La Banque mondiale veut mettre l’accent sur les droits fonciers

Carey L. Biron

WASHINGTON, 10 avr (IPS) - La Banque mondiale mettra un accent plus fort sur les questions de régime foncier et des investissements agricoles durables aux plans social et environnemental, a-t-elle annoncé lundi à Washington.

La banque, l'un des plus grands organismes de crédit de développement au monde, a également formellement réitéré sa préoccupation par rapport à "l’accaparement des terres" à grande échelle par des entreprises, qui a touché une grande partie de l'Afrique ces dernières années.

"Le Groupe de la Banque mondiale partage ces inquiétudes concernant les risques associés aux acquisitions foncières à grande échelle", a indiqué le président de la Banque mondiale, Jim Yong Kim, dans une déclaration faite lundi depuis le siège de la banque à Washington.

"La sécurisation de l'accès à la terre est cruciale pour des millions de personnes pauvres.

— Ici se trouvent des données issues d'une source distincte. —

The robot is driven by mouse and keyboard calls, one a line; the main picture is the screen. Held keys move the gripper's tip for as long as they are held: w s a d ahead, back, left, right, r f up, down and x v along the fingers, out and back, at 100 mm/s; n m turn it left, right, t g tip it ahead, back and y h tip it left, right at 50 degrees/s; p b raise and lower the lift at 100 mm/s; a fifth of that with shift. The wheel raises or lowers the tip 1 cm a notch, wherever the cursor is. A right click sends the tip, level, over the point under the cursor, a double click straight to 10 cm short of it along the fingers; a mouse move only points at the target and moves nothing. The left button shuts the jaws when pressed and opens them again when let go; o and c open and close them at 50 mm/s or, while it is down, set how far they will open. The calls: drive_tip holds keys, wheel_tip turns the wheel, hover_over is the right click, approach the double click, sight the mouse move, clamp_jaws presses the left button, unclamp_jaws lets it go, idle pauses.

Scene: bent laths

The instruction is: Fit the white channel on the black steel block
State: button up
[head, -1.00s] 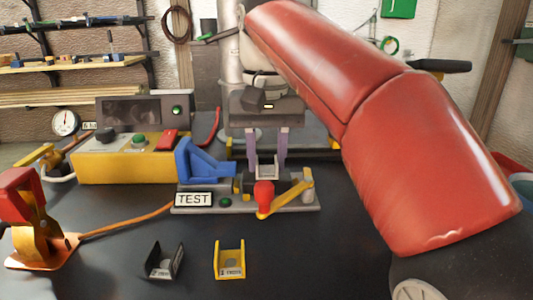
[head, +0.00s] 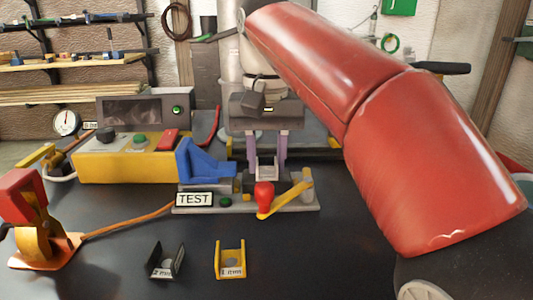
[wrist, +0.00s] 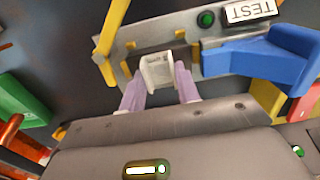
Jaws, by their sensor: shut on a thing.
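The white channel (head: 267,170) is between the lilac fingers of my gripper (head: 267,163), which is shut on it. In the wrist view the channel (wrist: 157,70) sits tilted between the fingertips (wrist: 160,85), over a dark block (wrist: 142,59) on the grey test fixture. I take this to be the black steel block; the channel and fingers partly cover it. I cannot tell whether the channel touches the block. In the head view the block is mostly hidden behind the fixture's front parts.
The grey fixture (head: 218,209) carries a blue clamp (head: 203,165) at its left and a yellow lever (head: 290,200) with a red knob in front. A black channel (head: 166,263) and a yellow channel (head: 231,262) stand nearer on the dark bench. A red-handled clamp (head: 25,200) is at left.

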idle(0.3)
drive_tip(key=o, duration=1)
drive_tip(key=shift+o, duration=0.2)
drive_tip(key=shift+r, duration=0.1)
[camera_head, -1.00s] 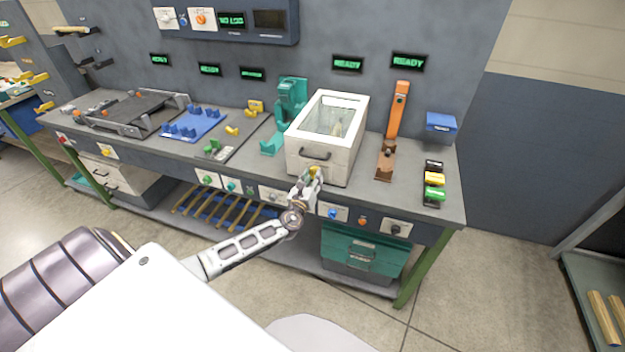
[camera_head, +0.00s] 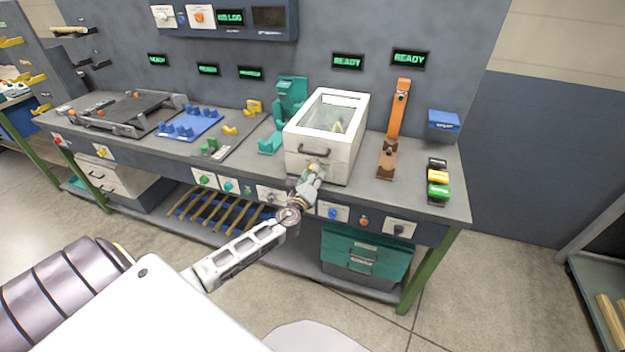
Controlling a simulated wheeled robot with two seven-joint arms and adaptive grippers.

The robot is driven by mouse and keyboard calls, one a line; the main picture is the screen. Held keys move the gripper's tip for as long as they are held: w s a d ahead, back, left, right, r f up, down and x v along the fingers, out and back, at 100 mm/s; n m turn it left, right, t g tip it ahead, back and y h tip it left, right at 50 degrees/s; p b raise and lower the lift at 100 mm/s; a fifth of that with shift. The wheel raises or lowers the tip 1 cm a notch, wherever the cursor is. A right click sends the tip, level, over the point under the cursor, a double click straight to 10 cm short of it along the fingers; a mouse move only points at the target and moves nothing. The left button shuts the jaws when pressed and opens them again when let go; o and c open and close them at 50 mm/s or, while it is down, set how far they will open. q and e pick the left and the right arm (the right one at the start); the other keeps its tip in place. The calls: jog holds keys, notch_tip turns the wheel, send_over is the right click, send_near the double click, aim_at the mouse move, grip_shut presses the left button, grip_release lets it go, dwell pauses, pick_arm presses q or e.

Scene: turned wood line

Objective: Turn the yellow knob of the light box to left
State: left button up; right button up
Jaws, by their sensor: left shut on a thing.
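The light box (camera_head: 300,157) is a white box with a clear window in its lid and a dark handle on its front. It stands on the bench, right of the middle. My left gripper (camera_head: 312,174) is at the lower front of the box, shut at a small yellow knob (camera_head: 314,168). The fingers hide most of the knob, so its pointing direction cannot be read. My right gripper is not in view.
A teal press (camera_head: 290,100) stands left of the box. An orange upright tool (camera_head: 397,115) and colored buttons (camera_head: 438,178) are to the right. Switch panels line the bench front (camera_head: 350,222) beside my left wrist.

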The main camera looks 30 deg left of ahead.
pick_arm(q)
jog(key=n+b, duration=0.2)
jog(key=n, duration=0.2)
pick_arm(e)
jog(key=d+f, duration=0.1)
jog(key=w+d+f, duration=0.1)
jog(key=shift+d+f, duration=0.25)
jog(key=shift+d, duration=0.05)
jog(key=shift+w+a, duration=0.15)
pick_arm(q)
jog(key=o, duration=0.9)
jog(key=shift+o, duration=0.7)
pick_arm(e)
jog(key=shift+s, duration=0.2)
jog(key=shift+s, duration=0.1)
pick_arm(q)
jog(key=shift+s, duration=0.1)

Des politiques modernes, efficaces et transparentes sur les droits fonciers sont essentielles pour réduire la pauvreté et promouvoir la croissance, la production agricole, une meilleure nutrition et un développement durable".

Après des décennies au cours desquelles les secteurs agricoles ont été presque totalement ignorés par les investisseurs internationaux - y compris les donateurs bilatéraux et les organismes de crédit multilatéraux tels que la Banque mondiale - ces dernières années ont vu un regain d'intérêt chez tous les types d'investisseurs et d'institutions de développement.

Lundi, 8 avril, Kim a noté que la Banque mondiale, aussi, avait intensifié ses investissements liés à l'agriculture, mais a averti que "des efforts supplémentaires doivent être faits pour renforcer les capacités et les garanties relatives aux droits fonciers - et pour permettre à la société civile de tenir les gouvernements responsables".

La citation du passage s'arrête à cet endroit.